_DIRECTION_. Find every line of the listing below where "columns" appears, and copy it.

======== SUPPLIED INFORMATION

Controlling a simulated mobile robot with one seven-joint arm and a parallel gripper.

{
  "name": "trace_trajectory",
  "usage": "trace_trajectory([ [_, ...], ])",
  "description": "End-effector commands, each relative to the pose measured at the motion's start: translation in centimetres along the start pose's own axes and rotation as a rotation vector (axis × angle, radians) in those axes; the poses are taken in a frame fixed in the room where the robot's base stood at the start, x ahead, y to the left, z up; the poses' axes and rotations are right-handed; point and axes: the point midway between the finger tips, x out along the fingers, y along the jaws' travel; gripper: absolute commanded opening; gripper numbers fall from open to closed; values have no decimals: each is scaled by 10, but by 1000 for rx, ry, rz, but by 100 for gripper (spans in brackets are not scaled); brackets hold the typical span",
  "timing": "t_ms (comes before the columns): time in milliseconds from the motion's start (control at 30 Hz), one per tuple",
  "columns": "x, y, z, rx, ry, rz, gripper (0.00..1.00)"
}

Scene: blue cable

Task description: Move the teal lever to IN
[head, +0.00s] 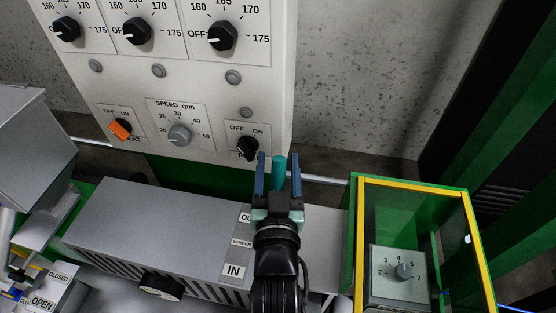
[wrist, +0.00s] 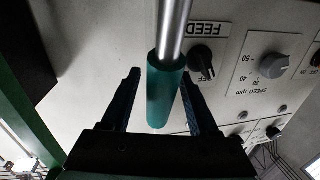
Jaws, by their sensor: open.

================

_EXERCISE SOLUTION_.
  "timing": "t_ms (comes before the columns): time in milliseconds from the motion's start (control at 30 Hz), one per tuple",
  "columns": "x, y, z, rx, ry, rz, gripper (0.00..1.00)"

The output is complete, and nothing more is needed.